I’ll try to describe how to test the motor as simply as I can.  You will need three wires with alligator clips on each end, to test the motor.  First thing is to bypass the E unit, unsolder the two wires going to the field coil, (remember which wire goes to those connections, after you test the motor, to reconnect the E unit).  Take 1 test wire, and connect it from one side of the field coil, and take the other end of that test lead, and connect it to the brush tab, (the top tab that comes from the E unit).

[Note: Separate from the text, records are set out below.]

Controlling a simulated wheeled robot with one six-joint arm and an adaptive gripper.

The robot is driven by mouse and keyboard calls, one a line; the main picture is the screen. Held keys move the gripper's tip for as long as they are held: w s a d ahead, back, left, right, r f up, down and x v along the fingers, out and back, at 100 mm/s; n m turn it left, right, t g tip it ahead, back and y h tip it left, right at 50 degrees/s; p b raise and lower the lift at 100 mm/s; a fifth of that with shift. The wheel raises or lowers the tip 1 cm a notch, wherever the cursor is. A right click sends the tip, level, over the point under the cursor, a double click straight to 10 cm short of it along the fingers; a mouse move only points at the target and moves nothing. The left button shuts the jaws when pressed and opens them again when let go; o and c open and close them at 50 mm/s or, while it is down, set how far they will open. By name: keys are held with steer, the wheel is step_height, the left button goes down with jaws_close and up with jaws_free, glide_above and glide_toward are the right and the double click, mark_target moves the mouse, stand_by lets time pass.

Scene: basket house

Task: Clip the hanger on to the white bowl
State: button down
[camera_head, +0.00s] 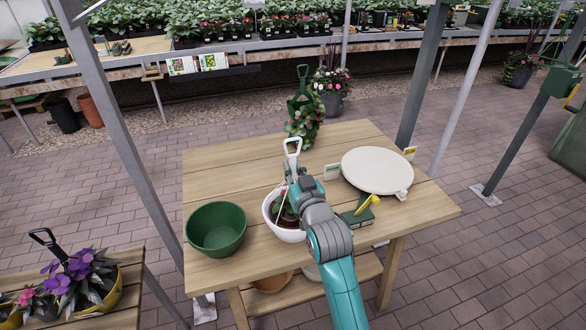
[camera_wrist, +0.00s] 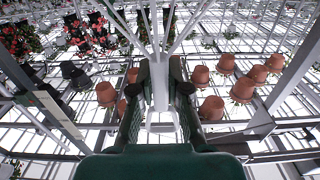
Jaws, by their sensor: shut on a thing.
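The white bowl (camera_head: 269,212) stands on the wooden table, with a plant in it; my arm hides its right side. The white hanger (camera_head: 291,147) is upright over the bowl, its hook at the top and thin struts running down towards the bowl's rim. Whether the struts touch the rim I cannot tell. My gripper (camera_head: 294,172) is at the hanger's upper part, above the bowl. In the wrist view my gripper (camera_wrist: 160,88) is shut on the white stem of the hanger (camera_wrist: 160,100), whose struts fan out at the top.
A green bowl (camera_head: 216,228) stands left of the white bowl. A round cream turntable (camera_head: 377,170) is at right, with a yellow tool (camera_head: 367,204) and a green box (camera_head: 357,218) near my arm. A potted hanging plant (camera_head: 304,125) stands at the back edge. The table's left back is clear.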

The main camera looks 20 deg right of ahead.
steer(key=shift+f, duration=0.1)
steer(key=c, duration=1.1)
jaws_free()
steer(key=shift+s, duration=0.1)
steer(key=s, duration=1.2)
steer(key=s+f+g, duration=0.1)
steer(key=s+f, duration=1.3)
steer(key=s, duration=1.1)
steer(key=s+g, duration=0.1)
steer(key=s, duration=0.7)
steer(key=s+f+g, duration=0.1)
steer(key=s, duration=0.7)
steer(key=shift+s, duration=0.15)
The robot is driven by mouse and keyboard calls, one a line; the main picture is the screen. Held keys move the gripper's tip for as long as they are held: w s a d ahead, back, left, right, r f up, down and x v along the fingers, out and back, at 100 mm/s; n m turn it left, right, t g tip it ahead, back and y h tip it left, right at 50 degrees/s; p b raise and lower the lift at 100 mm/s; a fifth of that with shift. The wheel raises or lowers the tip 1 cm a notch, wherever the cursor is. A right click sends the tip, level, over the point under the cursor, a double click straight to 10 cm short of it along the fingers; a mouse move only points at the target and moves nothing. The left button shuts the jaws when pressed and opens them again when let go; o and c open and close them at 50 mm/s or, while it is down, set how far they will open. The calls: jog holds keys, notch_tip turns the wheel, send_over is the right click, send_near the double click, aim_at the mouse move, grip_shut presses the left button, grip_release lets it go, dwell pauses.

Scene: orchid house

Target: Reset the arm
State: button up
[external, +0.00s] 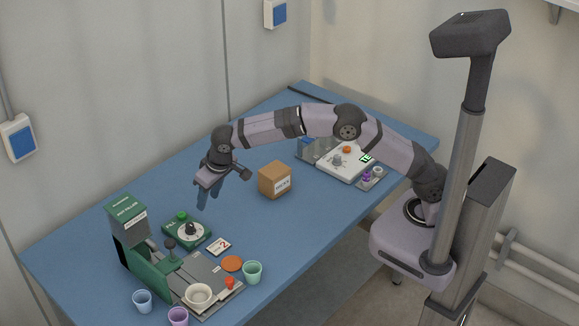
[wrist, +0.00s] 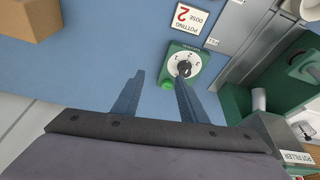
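My arm reaches out to the left over the blue table. My gripper (external: 207,194) hangs above it with its fingers pointing down, a little behind the green dial box (external: 187,232). In the wrist view my gripper (wrist: 158,76) has its two blue-grey fingers spread apart. The dial box (wrist: 170,71) lies beyond the right finger in that view, with a white numbered dial, a dark knob and a green button.
The green pot filler (external: 128,232) stands at the left, with a white bowl (external: 199,297) on its base. Several cups, including a green cup (external: 252,272), stand near the front. A brown box (external: 274,180) sits mid-table, and a white scale (external: 345,160) farther right.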

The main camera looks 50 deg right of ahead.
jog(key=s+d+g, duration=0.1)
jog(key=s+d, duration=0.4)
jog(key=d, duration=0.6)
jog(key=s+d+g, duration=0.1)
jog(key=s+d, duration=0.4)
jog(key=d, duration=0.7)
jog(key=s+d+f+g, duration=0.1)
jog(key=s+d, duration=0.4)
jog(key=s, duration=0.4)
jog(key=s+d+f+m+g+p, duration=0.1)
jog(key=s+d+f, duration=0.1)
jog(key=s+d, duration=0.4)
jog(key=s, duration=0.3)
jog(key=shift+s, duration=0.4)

Take another test lead and connect that to the other field coil connection, and the other end of that lead goes to your transformer.  Take the third test lead, and that s goes to the transformer, with the opposite end connecting to the metal (ground), body, of the motor.  This is the connections you need to make.

i am assuming that you have the side rods removed from the drive wheels, before you test the motor.  Some wheels have the side rods attached with screws, & other motors have the side rods “peened” over.  With the test leads connected as described, turn the power up on the transformer, and the motor will run in ONE direction.  To reverse the direction, take the wires on the Field Coil, and reverse them.  Power up the transformer, and the motor should spin in the opposite direction.  If you’re successful with that, the motor is proven to be good!!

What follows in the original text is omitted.